Your task is to repeat the records exactly from the line containing "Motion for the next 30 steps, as" onward, through the final line.

_Listed records_.
========================
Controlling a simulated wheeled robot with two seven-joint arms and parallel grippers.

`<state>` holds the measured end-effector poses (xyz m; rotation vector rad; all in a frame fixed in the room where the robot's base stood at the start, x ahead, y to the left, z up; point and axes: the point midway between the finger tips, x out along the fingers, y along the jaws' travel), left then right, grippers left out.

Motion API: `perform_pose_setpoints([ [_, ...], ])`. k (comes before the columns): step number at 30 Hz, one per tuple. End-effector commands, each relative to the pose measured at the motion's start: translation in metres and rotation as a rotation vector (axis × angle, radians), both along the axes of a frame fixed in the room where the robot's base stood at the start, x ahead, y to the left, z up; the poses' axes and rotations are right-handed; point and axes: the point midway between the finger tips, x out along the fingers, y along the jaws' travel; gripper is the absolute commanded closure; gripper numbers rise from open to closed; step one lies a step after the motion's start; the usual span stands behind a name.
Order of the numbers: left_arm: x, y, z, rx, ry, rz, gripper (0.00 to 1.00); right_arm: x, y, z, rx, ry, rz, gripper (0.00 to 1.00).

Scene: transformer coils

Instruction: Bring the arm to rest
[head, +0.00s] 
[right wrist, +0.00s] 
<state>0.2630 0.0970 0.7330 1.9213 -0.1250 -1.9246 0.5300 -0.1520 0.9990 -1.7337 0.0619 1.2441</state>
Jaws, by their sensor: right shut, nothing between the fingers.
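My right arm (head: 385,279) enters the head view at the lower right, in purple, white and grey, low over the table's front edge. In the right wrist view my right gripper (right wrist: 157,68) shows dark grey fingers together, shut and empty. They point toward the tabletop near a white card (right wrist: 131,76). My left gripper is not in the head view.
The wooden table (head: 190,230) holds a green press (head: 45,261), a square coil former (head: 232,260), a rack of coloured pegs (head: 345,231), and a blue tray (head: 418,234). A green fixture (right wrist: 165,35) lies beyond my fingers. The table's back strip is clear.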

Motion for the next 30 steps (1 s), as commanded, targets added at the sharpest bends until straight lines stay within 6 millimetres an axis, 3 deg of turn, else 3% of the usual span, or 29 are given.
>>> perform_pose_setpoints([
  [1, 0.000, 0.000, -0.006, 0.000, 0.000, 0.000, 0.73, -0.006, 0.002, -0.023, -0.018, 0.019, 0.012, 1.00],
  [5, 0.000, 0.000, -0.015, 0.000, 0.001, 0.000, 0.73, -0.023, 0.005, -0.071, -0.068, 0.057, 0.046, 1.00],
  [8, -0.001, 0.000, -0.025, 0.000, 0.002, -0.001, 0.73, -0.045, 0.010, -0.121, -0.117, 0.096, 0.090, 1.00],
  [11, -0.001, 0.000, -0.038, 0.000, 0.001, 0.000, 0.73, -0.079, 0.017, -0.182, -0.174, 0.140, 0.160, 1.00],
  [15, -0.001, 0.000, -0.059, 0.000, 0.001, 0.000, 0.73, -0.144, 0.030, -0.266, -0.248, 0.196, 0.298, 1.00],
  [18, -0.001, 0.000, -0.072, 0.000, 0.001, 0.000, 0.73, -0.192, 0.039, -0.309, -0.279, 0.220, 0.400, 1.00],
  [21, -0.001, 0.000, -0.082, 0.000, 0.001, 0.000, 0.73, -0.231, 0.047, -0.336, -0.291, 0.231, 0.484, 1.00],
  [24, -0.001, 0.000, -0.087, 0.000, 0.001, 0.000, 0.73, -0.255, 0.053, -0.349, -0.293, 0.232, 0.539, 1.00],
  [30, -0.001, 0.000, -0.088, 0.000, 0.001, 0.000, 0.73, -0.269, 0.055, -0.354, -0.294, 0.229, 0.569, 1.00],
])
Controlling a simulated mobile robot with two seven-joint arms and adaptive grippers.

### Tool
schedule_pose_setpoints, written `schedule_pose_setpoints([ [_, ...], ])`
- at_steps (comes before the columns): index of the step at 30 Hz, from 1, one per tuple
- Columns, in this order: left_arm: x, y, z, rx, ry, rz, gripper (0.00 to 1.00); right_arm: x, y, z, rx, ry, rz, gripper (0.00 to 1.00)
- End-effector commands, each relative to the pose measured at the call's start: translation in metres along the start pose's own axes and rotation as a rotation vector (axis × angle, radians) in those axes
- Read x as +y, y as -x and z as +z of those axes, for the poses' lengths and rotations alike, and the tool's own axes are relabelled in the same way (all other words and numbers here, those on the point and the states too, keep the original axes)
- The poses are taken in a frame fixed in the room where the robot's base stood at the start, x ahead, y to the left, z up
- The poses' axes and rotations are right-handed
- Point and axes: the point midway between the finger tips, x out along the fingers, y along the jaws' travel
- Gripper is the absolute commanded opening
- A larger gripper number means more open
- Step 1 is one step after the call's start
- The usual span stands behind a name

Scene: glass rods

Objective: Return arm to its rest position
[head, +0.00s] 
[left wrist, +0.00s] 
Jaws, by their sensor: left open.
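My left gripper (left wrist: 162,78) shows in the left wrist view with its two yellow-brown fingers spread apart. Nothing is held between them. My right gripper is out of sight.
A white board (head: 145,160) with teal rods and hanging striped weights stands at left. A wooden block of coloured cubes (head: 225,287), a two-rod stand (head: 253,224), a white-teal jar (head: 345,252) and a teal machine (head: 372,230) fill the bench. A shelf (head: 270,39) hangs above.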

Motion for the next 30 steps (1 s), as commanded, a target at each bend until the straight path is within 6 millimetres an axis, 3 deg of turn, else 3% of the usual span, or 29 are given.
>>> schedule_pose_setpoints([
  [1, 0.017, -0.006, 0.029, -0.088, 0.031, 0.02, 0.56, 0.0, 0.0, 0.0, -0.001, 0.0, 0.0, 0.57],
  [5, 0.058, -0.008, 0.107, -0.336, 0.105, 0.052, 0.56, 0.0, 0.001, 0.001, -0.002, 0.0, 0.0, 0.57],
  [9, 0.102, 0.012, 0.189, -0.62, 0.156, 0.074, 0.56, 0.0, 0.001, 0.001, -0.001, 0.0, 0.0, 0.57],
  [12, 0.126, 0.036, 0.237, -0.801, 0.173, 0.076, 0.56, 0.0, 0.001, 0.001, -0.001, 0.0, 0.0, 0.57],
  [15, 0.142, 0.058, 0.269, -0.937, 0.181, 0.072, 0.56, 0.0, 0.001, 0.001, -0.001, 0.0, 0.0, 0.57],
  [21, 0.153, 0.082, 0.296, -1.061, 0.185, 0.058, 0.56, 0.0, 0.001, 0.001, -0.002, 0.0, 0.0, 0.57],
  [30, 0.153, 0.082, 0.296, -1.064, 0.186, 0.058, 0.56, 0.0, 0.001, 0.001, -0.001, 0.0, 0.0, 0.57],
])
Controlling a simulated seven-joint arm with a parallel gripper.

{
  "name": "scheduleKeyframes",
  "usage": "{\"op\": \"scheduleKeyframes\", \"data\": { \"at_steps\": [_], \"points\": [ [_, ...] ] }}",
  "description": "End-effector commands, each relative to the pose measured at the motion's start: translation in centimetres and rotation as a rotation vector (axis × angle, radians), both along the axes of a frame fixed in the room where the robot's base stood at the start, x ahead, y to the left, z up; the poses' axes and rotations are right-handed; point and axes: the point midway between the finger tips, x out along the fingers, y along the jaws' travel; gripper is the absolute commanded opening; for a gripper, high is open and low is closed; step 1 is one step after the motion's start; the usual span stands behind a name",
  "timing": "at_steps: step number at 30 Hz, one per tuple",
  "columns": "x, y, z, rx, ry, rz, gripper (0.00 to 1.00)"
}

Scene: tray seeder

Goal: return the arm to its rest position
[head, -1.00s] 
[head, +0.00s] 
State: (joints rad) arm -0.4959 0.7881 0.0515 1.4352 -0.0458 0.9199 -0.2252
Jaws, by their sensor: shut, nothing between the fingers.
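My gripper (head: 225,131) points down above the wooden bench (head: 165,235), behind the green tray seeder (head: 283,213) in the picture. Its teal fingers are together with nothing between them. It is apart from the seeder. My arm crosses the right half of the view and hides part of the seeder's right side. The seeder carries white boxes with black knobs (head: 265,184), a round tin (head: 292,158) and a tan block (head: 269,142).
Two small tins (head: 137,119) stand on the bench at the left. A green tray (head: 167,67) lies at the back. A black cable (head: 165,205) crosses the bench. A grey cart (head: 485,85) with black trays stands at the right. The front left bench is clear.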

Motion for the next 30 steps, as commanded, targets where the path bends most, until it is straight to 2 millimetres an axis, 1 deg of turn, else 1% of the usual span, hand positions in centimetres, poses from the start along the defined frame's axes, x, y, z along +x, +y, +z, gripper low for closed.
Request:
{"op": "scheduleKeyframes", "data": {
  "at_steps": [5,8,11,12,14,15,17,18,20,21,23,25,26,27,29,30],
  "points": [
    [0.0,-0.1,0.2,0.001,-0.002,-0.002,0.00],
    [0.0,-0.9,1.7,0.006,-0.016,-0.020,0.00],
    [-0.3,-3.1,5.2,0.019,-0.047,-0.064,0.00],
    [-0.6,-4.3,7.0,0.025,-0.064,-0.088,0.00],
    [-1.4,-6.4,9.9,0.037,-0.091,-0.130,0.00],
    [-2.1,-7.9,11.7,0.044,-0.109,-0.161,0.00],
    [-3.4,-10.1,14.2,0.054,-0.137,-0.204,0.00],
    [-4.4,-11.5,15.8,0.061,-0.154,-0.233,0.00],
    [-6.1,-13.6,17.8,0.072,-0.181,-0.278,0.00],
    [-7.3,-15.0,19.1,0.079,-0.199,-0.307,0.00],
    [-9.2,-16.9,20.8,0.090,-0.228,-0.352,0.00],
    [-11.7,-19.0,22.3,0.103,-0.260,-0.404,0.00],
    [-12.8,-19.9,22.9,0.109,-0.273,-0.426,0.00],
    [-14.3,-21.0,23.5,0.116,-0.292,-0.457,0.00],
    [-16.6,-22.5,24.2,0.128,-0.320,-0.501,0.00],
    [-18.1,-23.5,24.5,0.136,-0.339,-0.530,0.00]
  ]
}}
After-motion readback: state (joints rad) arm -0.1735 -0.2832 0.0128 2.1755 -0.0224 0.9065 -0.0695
========================
_Written answer_.
Motion for the next 30 steps, as commanded, targets where the path bends most, until it is straight to 2 millimetres an axis, 1 deg of turn, else 1% of the usual span, hand positions in centimetres, poses from the start along the defined frame's axes, x, y, z along +x, +y, +z, gripper low for closed.
Request:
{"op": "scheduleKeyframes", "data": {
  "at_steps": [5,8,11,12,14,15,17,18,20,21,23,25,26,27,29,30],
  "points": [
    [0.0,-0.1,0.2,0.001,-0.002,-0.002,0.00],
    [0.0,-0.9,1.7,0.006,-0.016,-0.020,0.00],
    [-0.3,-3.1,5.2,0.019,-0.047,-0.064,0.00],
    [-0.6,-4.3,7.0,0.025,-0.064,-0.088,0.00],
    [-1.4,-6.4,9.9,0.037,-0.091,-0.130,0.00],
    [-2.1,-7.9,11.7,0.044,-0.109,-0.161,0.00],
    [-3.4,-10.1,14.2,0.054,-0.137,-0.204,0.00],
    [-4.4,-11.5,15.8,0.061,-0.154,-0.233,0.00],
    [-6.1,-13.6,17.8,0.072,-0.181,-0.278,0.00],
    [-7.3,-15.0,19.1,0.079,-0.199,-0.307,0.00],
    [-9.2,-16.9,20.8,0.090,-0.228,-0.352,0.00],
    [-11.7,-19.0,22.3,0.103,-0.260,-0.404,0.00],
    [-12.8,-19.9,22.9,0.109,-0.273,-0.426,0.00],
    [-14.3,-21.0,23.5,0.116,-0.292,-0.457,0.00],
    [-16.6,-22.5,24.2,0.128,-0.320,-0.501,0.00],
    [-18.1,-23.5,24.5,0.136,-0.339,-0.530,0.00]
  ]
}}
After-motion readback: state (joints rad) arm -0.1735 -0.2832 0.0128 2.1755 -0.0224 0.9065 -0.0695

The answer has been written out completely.